NEW YORK (CNNMoney) — Two million home health care workers may not see a bump in their paycheck on Jan. 1 after all.
The new requirement that visiting aides and nursing assistants and companions be paid minimum wage and higher overtime rates will still take effect in the new year — but only on paper.
A U.S. Labor Department policy quietly released Tuesday indicates the rule won’t be fully enforced until a year later.
It won’t be enforced at all in the first six months, the government said.
Then starting in July, the Labor Department said it will use “discretion” in deciding when to enforce the rule. A summary of the policy suggested providers who make “good faith efforts” to comply won’t face penalties.
Full enforcement will begin in 2016.
Word of the policy came in a blog post Tuesday afternoon that was signed by the agency’s Wage and Hour Division chiefs.
When the rule was rolled out a year ago, it was trumpeted by Labor Secretary Thomas Perez and his counterpart at the Department of Health and Human Services.

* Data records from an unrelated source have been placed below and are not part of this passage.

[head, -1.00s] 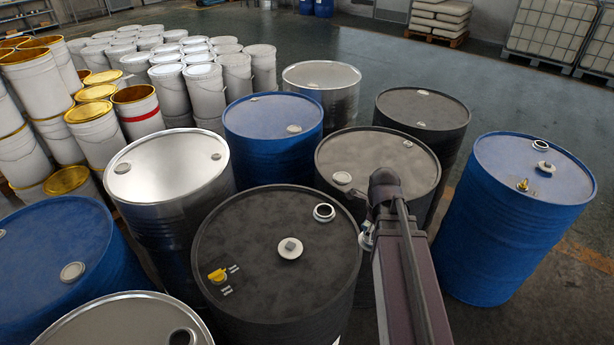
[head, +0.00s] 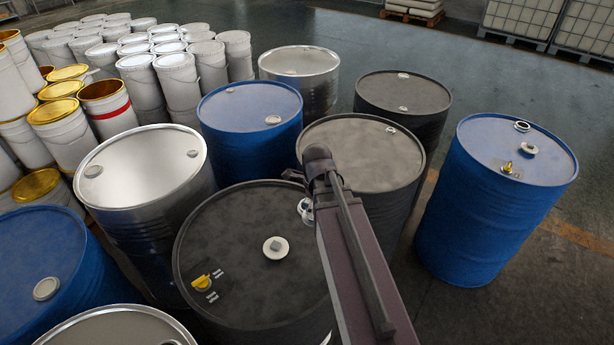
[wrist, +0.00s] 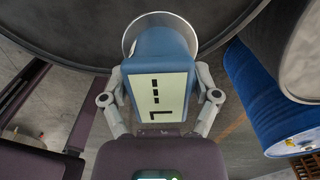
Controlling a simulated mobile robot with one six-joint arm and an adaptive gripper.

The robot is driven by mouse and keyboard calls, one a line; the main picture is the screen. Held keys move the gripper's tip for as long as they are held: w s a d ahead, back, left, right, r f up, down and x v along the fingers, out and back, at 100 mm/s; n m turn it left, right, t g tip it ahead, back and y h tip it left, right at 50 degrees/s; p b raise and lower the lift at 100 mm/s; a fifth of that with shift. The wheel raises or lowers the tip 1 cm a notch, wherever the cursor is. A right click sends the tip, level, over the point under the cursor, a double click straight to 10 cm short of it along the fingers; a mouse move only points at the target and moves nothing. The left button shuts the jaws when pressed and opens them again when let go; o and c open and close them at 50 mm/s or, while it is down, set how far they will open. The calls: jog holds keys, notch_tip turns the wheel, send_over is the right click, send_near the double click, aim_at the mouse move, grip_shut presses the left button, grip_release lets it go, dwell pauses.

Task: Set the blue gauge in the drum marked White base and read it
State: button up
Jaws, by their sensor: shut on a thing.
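In the wrist view my gripper (wrist: 160,98) is shut on the blue gauge (wrist: 160,45), its two fingers on the gauge's sides. The gauge's pale display (wrist: 160,97) faces the camera and shows dark dashes and an angled mark. A silver ring (wrist: 133,38) shows behind the gauge, against a dark drum lid; I cannot tell whether the gauge is in an opening. In the head view my arm hides the gauge and most of the gripper. The near black drum (head: 235,225) has an open ringed hole (head: 305,206) beside my arm.
Another black drum (head: 370,150) stands behind my arm, and a blue drum (head: 475,215) stands to the right. A steel drum (head: 135,165) and blue drums crowd the left. White pails (head: 180,75) fill the back left. Open floor lies at the back right.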

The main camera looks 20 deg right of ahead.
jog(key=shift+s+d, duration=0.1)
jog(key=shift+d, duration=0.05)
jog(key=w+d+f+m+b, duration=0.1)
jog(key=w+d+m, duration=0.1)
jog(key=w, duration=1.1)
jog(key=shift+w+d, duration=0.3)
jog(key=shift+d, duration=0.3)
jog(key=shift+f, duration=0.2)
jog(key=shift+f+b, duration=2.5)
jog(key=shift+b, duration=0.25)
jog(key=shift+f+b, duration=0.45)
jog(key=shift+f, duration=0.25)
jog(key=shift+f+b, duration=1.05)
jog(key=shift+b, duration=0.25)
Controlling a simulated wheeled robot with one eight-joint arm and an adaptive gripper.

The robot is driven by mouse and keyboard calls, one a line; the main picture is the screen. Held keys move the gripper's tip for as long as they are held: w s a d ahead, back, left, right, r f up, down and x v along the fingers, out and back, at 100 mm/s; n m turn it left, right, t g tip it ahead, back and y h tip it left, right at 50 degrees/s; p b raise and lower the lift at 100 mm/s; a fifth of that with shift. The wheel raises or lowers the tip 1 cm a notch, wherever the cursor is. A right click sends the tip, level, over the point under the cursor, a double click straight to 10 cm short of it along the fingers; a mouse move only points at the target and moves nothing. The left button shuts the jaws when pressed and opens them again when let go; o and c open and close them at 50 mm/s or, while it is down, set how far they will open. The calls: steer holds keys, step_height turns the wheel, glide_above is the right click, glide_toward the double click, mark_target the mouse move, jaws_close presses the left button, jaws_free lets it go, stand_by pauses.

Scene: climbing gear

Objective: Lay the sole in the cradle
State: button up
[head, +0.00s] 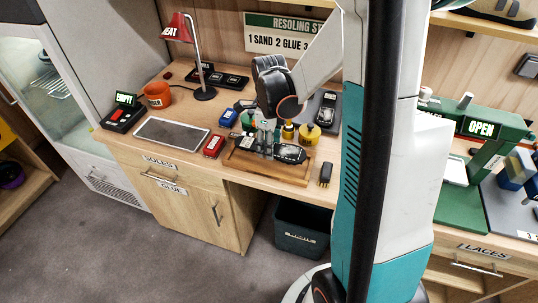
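A wooden cradle (246,165), a low tray-like frame, sits at the front edge of the workbench in the head view. A dark, elongated piece that looks like the sole (291,154) lies in or just above it; I cannot tell whether it rests fully on the wood. My gripper (266,139) points down over the cradle, close to the left part of the dark piece. Its fingers are small and partly merge with the things behind, so I cannot tell whether they are open or shut on the piece.
Yellow-topped containers (309,133) and a dark pad (327,108) stand close behind the cradle. A red box (214,146) and a blue box (229,117) are left of it. A small black brush-like item (325,173) lies right. A grey panel (172,133) lies farther left. My arm hides the bench's right part.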

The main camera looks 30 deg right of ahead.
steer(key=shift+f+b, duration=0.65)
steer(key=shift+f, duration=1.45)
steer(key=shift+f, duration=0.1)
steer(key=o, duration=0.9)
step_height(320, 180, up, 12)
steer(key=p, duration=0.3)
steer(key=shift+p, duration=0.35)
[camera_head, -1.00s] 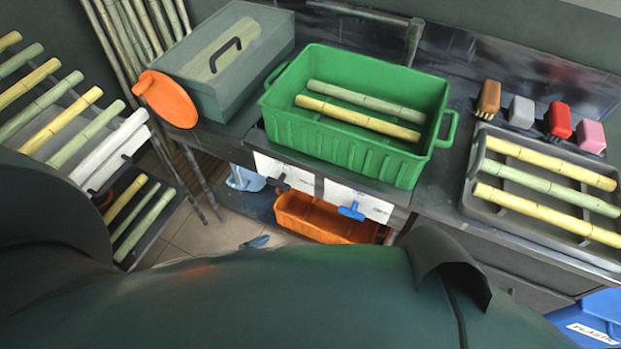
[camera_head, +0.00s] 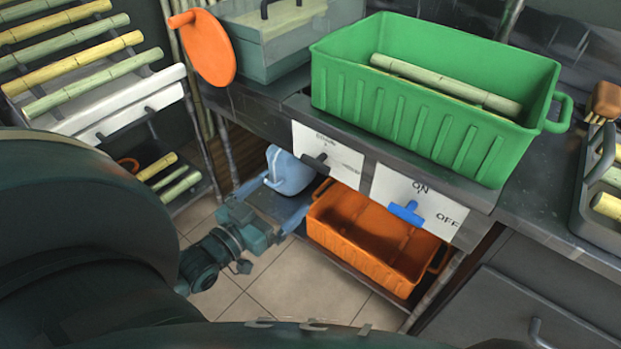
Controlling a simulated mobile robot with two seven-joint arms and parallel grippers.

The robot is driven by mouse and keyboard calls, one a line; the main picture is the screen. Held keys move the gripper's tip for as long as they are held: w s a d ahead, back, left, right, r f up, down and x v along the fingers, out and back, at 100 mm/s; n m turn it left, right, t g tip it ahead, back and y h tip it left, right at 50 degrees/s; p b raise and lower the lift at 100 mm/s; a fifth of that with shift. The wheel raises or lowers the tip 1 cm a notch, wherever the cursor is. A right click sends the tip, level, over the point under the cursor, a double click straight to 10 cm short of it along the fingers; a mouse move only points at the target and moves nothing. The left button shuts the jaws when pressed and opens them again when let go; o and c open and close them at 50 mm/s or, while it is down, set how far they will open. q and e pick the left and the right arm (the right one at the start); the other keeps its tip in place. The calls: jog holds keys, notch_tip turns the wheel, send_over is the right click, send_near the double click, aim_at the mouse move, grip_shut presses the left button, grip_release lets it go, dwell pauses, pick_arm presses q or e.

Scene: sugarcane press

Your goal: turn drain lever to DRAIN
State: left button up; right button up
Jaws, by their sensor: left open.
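A dark lever (camera_head: 316,163) sits on the left white plate (camera_head: 340,160) on the front of the bench, below the green crate (camera_head: 400,120). That plate's lettering is too small to read surely. A blue lever (camera_head: 407,213) sits on the right white plate, marked ON and OFF. My right gripper is not in view.
An orange bin (camera_head: 365,250) stands on the lower shelf under the levers. An orange disc (camera_head: 208,48) and a grey box (camera_head: 265,40) are at the upper left. A rack of cane (camera_head: 80,70) stands at left. The tiled floor is open.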

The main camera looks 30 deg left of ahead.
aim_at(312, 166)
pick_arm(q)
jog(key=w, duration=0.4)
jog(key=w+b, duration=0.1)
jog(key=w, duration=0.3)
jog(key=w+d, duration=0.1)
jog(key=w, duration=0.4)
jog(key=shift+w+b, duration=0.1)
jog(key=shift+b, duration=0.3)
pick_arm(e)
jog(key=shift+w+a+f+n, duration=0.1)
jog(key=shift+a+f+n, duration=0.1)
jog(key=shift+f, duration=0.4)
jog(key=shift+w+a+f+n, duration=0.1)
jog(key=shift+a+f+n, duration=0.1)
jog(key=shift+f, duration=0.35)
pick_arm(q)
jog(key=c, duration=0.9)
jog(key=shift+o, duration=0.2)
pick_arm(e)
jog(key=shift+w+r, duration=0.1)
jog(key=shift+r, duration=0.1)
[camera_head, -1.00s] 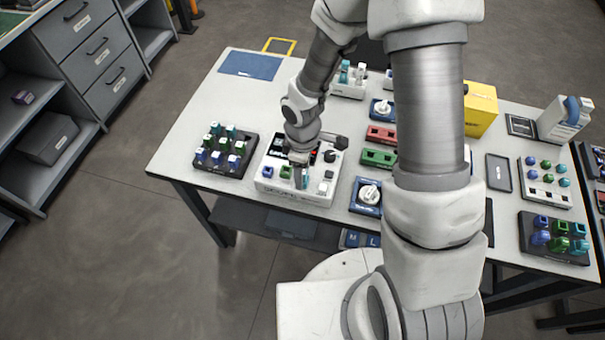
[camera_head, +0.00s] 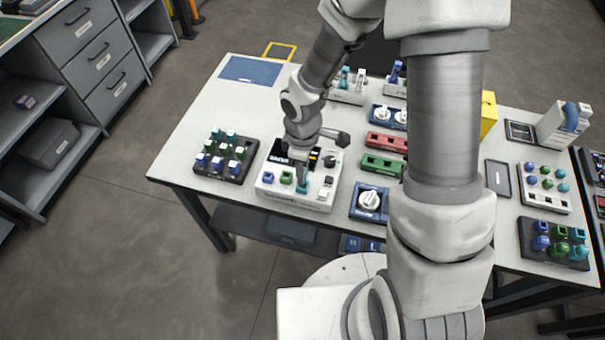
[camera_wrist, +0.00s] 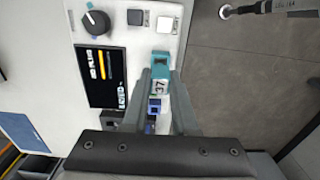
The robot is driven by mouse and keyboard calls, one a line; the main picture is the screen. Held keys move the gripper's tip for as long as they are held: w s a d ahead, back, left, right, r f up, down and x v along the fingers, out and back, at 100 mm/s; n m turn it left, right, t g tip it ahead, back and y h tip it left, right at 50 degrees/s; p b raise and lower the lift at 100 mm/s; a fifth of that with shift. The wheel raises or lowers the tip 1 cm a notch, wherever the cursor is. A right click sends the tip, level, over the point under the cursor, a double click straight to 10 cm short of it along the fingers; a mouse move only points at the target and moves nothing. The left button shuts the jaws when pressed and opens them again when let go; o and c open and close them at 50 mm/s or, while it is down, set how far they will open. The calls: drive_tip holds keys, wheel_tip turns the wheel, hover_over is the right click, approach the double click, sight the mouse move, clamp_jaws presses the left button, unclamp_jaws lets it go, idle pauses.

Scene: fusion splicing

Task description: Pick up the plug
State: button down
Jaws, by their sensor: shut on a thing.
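The splicing device (camera_head: 318,204) is a white box near the table's front edge, with a dark screen, a knob and several colored plugs. My gripper (camera_wrist: 160,84) is over its front part, pointing down, and its fingers are shut on a teal plug (camera_wrist: 161,64). A white label with dark digits shows between the fingers. The teal plug also shows under my gripper in the head view (camera_head: 302,187). It is at the device's face; I cannot tell whether it is still seated. A blue plug (camera_head: 268,177) and a green plug (camera_head: 286,178) stand to its left.
A dark rack (camera_head: 210,174) of several plugs stands close on the left. A blue box with a white dial (camera_head: 369,202) and a green block (camera_head: 383,164) stand on the right. The device's knob (camera_wrist: 96,22) and two square buttons are near the fingers.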

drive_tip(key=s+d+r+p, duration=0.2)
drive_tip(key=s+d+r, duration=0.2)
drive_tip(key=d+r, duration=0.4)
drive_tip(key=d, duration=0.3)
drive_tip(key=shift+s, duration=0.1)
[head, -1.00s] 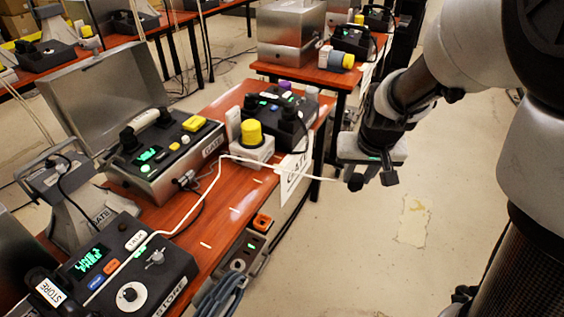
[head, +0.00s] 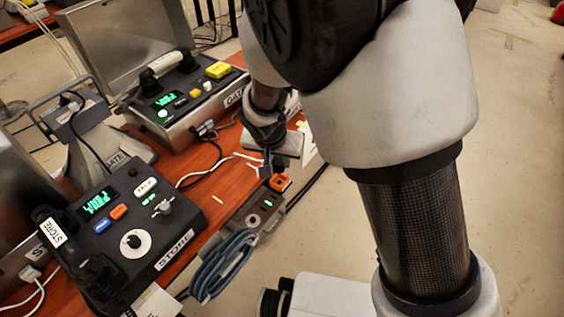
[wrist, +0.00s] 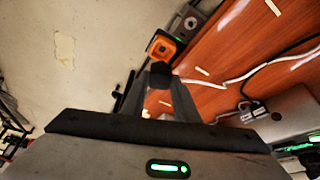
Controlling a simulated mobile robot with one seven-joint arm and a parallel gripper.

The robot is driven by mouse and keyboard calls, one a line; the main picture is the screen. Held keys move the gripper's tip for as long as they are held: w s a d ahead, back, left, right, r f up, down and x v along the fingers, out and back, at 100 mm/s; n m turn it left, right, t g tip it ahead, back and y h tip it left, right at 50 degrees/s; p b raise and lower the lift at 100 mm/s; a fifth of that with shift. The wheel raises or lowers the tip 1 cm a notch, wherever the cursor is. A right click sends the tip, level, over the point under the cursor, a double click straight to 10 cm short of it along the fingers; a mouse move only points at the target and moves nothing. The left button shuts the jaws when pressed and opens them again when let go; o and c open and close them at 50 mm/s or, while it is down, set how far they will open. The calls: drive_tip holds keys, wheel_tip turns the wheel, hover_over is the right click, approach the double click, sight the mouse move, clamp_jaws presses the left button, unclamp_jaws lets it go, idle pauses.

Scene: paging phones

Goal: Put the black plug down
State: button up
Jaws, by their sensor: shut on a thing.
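The black plug (wrist: 160,70) shows as a small dark block at the tips of my gripper (wrist: 162,84) in the wrist view. My gripper is shut on it. In the head view my gripper (head: 266,163) hangs at the table's right edge, with the plug (head: 264,172) below it, partly hard to make out. A white cable (head: 200,172) runs across the table to the gripper. An orange socket (head: 280,183) is just beside the plug in the head view and behind it in the wrist view (wrist: 162,47); I cannot tell whether they touch.
The orange socket is on a grey power strip (head: 252,218) along the table edge, with a coiled blue-grey cable (head: 222,266) below. The STORE phone (head: 130,235) and GATE phone (head: 185,95) stand on the red-brown table (head: 232,140). Floor right of the table is open.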

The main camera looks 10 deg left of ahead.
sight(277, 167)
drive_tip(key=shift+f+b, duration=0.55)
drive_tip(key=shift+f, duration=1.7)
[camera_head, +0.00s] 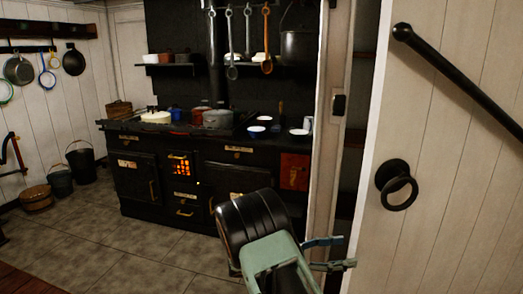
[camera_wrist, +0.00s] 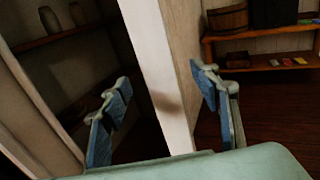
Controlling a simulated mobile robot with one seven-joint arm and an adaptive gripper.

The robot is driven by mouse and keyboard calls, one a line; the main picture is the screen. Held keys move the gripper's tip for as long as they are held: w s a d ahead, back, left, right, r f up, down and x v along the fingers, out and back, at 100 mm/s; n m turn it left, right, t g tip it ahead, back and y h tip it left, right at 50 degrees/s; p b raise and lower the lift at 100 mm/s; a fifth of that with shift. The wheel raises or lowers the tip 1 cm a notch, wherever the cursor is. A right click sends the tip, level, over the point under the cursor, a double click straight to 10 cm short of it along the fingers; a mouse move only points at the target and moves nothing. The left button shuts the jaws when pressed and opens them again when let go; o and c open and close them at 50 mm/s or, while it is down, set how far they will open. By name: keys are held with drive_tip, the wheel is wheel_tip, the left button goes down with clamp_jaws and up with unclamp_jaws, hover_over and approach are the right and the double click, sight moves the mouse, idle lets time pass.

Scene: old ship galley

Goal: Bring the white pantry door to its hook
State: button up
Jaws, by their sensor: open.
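The white pantry door (camera_head: 440,150) stands ajar at the right of the head view, with a black ring handle (camera_head: 397,184) and a slanting black bar (camera_head: 460,82). My gripper (camera_head: 350,252) is open, low beside the door's free edge. In the wrist view my gripper (camera_wrist: 162,88) has one finger on each side of the white door edge (camera_wrist: 160,70) in the picture. A gap shows at the left finger; whether the right finger touches cannot be told. I cannot make out a hook for the door.
Pantry shelves (camera_wrist: 60,38) with jars show behind the gap. A white door post (camera_head: 326,130) with a small dark plate (camera_head: 339,104) stands left of the door. A black stove (camera_head: 210,165) is behind. Tiled floor (camera_head: 110,245) is clear at left.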

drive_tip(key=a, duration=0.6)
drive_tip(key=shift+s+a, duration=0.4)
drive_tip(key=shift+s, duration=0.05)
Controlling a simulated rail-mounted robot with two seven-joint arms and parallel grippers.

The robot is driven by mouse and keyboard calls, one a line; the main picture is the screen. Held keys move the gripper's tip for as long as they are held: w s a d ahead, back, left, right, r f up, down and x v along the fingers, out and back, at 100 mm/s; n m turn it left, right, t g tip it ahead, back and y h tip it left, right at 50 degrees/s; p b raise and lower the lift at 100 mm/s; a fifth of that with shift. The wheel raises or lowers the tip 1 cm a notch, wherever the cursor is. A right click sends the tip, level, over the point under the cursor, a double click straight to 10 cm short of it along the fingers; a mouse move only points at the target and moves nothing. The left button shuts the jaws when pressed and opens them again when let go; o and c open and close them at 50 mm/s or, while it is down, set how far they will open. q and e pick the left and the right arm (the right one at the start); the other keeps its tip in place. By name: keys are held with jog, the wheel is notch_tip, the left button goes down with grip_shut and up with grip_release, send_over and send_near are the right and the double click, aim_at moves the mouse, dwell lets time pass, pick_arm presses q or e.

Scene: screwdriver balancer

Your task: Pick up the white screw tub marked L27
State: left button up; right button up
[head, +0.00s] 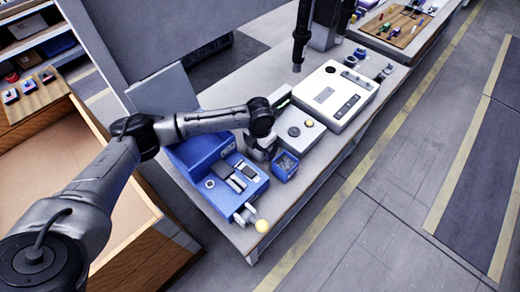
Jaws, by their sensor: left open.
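My left gripper (262,153) is over the grey workbench, pointing down between the blue machine and the grey-white device. It is open, and I see nothing held in it; its fingertips are small and partly hard to make out. A small blue tub (286,168) with grey contents stands just right of and below the gripper in the picture, close to it. I cannot make out a white tub or an L27 marking in this view. My right gripper is not in view.
A grey-white device (299,128) and a larger white unit (336,95) stand behind. A dark tool (301,35) hangs upright. A wooden crate (130,222) is left of the bench.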

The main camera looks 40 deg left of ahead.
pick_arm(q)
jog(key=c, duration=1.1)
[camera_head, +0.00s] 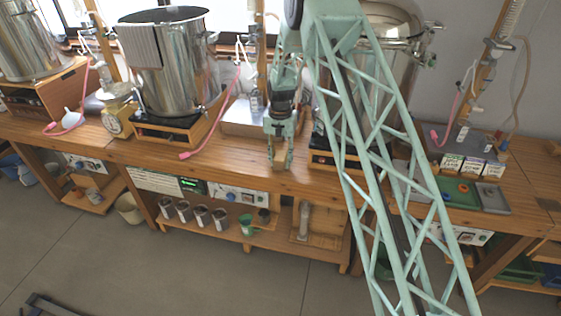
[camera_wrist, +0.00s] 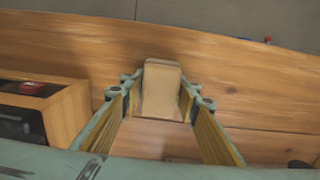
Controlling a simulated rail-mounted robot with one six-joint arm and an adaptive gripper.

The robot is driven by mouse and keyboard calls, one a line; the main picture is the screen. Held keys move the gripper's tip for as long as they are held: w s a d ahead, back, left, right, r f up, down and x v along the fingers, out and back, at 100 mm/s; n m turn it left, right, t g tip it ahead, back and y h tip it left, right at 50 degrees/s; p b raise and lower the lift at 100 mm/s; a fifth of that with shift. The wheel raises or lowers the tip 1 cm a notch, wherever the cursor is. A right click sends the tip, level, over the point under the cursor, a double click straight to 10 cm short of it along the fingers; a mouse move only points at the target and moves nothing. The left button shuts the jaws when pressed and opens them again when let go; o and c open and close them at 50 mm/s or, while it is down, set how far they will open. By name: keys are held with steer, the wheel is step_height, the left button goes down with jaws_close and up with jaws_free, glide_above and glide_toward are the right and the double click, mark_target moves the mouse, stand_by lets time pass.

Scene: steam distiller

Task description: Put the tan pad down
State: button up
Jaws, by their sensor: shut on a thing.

Come Jan. 1, companies and states will have already had 15 months to prepare since the rule was formally laid out.
Home health aides, under a 1974 law, are exempt from most labor protections, like minimum wage and overtime. Since then, training has increased and the field has become increasingly professional.
Laws in about 20 states provide protections like minimum wage for some domestic health care workers.
Of the 1.9 million home health care workers in the U.S., about half are minorities and 90% are women, the Labor Department said last fall.
Among those also exempt from the federal minimum rate of $7.25 per hour are some employees of small businesses, certain farm workers, and, in some cases, people with disabilities.